## To do
Write out the records again, exactly, leaving none out.
──────── Supplied material
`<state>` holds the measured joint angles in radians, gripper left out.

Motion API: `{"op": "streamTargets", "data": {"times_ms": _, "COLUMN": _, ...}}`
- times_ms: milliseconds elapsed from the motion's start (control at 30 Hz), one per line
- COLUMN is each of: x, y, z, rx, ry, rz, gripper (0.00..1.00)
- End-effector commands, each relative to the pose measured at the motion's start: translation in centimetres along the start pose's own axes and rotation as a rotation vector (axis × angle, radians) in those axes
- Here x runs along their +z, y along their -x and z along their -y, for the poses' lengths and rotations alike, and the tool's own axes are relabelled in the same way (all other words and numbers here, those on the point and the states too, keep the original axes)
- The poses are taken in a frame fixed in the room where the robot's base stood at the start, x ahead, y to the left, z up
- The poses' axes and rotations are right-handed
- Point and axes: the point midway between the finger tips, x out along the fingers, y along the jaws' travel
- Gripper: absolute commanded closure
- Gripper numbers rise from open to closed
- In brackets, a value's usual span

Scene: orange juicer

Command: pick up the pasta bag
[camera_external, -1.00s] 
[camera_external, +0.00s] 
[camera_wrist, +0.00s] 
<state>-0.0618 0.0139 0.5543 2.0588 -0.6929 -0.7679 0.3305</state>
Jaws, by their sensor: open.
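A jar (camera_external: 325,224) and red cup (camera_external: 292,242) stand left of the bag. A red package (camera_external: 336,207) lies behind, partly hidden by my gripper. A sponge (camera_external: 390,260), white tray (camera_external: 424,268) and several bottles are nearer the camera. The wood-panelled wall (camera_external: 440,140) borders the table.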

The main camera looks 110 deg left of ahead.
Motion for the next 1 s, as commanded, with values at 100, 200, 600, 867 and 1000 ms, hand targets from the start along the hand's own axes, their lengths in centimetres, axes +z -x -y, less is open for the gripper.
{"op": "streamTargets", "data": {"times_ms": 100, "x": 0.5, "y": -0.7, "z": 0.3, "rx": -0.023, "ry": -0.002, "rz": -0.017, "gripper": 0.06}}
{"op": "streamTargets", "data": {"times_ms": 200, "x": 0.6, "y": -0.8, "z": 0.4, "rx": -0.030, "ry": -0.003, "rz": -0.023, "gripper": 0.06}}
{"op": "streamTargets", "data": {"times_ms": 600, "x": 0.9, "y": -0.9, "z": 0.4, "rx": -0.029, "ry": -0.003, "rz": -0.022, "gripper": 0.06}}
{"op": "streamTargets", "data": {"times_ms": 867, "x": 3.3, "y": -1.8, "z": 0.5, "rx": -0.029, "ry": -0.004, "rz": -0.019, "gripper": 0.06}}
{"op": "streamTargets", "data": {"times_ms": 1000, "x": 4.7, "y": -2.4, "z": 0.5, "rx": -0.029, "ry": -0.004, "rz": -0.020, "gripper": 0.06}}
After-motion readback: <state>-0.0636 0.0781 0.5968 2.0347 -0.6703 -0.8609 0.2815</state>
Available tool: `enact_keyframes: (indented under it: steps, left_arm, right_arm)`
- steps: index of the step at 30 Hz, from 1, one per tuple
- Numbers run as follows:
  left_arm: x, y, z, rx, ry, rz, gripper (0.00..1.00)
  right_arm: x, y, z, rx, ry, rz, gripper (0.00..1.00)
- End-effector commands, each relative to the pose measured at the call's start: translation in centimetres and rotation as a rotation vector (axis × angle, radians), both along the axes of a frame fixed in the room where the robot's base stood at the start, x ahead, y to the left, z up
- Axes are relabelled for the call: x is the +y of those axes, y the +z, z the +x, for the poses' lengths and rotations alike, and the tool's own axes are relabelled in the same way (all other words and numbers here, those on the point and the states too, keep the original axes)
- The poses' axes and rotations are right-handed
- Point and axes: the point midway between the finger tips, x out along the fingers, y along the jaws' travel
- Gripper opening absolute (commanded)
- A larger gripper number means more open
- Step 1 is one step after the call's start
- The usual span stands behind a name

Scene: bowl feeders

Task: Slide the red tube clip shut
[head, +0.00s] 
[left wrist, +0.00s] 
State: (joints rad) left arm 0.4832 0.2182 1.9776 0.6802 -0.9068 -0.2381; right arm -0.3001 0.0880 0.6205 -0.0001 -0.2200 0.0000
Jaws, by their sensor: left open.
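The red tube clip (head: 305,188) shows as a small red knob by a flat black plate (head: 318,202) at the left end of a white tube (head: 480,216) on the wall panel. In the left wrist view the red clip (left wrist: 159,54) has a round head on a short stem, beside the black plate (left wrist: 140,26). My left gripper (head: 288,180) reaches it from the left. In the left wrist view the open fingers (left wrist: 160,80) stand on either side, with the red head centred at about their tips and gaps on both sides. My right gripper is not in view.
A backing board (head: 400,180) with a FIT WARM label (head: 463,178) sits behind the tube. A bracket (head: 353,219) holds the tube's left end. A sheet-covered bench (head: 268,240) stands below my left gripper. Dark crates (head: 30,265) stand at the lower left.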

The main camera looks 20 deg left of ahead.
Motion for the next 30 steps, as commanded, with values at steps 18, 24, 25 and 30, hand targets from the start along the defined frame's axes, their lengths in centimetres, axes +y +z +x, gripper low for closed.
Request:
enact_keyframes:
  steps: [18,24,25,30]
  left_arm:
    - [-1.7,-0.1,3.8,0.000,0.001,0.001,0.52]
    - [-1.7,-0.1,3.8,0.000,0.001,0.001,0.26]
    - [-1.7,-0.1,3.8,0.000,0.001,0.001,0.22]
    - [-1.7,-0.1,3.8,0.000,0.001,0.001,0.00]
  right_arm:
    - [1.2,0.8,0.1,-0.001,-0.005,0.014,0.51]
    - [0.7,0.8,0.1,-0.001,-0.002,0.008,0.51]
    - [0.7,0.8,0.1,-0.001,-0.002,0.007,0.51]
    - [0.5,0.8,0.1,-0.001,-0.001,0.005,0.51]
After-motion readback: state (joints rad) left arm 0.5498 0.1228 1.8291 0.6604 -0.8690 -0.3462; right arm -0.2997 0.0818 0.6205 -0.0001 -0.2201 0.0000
────────────────
## Reply to the exercise
`<state>` holds the measured joint angles in radians, gripper left out.

Motion API: `{"op": "streamTargets", "data": {"times_ms": _, "COLUMN": _, ...}}`
- times_ms: milliseconds elapsed from the motion's start (control at 30 Hz), one per line
- COLUMN is each of: x, y, z, rx, ry, rz, gripper (0.00..1.00)
- End-effector commands, each relative to the pose measured at the motion's start: translation in centimetres along the start pose's own axes and rotation as a rotation vector (axis × angle, radians) in those axes
- Here x runs along their +z, y along their -x and z along their -y, for the poses' lengths and rotations alike, and the tool's own axes are relabelled in the same way (all other words and numbers here, those on the point and the states too, keep the original axes)
- The poses are taken in a frame fixed in the room where the robot's base stood at the start, x ahead, y to the left, z up
- The poses' axes and rotations are right-handed
- Point and axes: the point midway between the finger tips, x out along the fingers, y along the jaws' travel
- Gripper: absolute commanded closure
- Gripper numbers rise from open to closed
- In brackets, a value's usual span

Scene: orange juicer

Command: pick up the pasta bag
[camera_external, -1.00s] 
[camera_external, +0.00s] 
[camera_wrist, +0.00s] 
<state>-0.0618 0.0139 0.5543 2.0588 -0.6929 -0.7679 0.3305</state>
Jaws, by their sensor: open.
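A jar (camera_external: 325,224) and red cup (camera_external: 292,242) stand left of the bag. A red package (camera_external: 336,207) lies behind, partly hidden by my gripper. A sponge (camera_external: 390,260), white tray (camera_external: 424,268) and several bottles are nearer the camera. The wood-panelled wall (camera_external: 440,140) borders the table.

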The main camera looks 110 deg left of ahead.
Motion for the next 1 s, as commanded, with values at 100, 200, 600, 867 and 1000 ms, hand targets from the start along the hand's own axes, their lengths in centimetres, axes +z -x -y, less is open for the gripper.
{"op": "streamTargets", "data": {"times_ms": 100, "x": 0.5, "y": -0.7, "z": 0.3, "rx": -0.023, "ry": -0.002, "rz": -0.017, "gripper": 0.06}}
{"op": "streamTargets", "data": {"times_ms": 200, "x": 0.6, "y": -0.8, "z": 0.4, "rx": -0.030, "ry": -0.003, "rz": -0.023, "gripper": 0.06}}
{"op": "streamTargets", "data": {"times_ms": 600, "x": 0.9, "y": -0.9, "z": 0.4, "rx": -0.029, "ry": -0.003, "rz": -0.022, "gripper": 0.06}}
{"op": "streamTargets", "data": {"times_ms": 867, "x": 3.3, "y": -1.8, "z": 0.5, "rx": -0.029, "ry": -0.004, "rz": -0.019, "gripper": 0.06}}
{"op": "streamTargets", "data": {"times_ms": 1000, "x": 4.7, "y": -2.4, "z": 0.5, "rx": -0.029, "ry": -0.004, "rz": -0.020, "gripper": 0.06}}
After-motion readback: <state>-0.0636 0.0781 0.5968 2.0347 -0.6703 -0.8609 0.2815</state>
Available tool: `enact_keyframes: (indented under it: steps, left_arm, right_arm)`
- steps: index of the step at 30 Hz, from 1, one per tuple
- Numbers run as follows:
  left_arm: x, y, z, rx, ry, rz, gripper (0.00..1.00)
  right_arm: x, y, z, rx, ry, rz, gripper (0.00..1.00)
- End-effector commands, each relative to the pose measured at the call's start: translation in centimetres and rotation as a rotation vector (axis × angle, radians), both along the axes of a frame fixed in the room where the robot's base stood at the start, x ahead, y to the left, z up
- Axes are relabelled for the call: x is the +y of those axes, y the +z, z the +x, for the poses' lengths and rotations alike, and the tool's own axes are relabelled in the same way (all other words and numbers here, those on the point and the states too, keep the original axes)
- The poses' axes and rotations are right-handed
- Point and axes: the point midway between the finger tips, x out along the fingers, y along the jaws' travel
- Gripper opening absolute (commanded)
- A larger gripper number means more open
- Step 1 is one step after the call's start
- The usual span stands behind a name

Scene: bowl feeders

Task: Slide the red tube clip shut
[head, +0.00s] 
[left wrist, +0.00s] 
State: (joints rad) left arm 0.4832 0.2182 1.9776 0.6802 -0.9068 -0.2381; right arm -0.3001 0.0880 0.6205 -0.0001 -0.2200 0.0000
Jaws, by their sensor: left open.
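The red tube clip (head: 305,188) shows as a small red knob by a flat black plate (head: 318,202) at the left end of a white tube (head: 480,216) on the wall panel. In the left wrist view the red clip (left wrist: 159,54) has a round head on a short stem, beside the black plate (left wrist: 140,26). My left gripper (head: 288,180) reaches it from the left. In the left wrist view the open fingers (left wrist: 160,80) stand on either side, with the red head centred at about their tips and gaps on both sides. My right gripper is not in view.
A backing board (head: 400,180) with a FIT WARM label (head: 463,178) sits behind the tube. A bracket (head: 353,219) holds the tube's left end. A sheet-covered bench (head: 268,240) stands below my left gripper. Dark crates (head: 30,265) stand at the lower left.

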The main camera looks 20 deg left of ahead.
Motion for the next 30 steps, as commanded, with values at steps 18, 24, 25 and 30, hand targets from the start along the defined frame's axes, their lengths in centimetres, axes +y +z +x, gripper low for closed.
Request:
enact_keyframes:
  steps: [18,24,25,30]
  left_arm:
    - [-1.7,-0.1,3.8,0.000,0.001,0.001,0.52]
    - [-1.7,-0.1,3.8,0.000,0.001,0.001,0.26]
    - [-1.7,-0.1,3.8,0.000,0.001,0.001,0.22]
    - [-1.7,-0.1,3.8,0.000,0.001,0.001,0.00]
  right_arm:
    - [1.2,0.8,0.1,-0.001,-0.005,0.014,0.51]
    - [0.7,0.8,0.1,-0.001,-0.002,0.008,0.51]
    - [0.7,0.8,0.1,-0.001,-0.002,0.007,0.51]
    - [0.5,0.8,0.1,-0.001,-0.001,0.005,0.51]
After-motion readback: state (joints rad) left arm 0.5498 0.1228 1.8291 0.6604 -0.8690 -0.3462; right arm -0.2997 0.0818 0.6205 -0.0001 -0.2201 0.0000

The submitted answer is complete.